▶ **Records for this exercise**:
⟨
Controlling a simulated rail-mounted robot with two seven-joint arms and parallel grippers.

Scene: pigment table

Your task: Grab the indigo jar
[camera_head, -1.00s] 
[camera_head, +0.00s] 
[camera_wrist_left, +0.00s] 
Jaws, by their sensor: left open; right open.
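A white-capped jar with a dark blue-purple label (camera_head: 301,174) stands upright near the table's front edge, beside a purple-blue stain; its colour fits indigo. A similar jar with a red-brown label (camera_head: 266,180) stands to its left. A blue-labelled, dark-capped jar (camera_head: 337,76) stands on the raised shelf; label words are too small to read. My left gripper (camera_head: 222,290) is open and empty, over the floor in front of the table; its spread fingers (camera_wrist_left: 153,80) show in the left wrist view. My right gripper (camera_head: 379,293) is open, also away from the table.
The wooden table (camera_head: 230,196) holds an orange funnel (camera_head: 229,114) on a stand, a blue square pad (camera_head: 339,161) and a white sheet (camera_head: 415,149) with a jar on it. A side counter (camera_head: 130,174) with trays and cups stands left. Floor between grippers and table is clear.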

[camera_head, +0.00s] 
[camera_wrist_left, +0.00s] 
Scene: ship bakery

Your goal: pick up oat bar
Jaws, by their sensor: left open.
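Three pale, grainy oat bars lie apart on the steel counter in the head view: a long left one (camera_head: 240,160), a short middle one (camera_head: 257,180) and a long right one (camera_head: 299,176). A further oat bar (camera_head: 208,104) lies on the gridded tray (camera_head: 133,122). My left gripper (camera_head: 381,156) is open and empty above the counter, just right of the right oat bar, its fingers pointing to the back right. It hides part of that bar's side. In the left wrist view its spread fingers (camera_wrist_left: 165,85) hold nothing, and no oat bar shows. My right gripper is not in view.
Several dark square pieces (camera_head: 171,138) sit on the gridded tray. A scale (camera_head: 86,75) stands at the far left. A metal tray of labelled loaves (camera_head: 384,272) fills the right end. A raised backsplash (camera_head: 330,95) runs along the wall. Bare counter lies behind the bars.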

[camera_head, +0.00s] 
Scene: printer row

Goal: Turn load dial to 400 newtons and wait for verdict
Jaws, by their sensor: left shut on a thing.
⟩
▶ **The exercise**:
Find how many lines of the entries contain "Your". Respond with the number only.

▶ **Completed task**:
2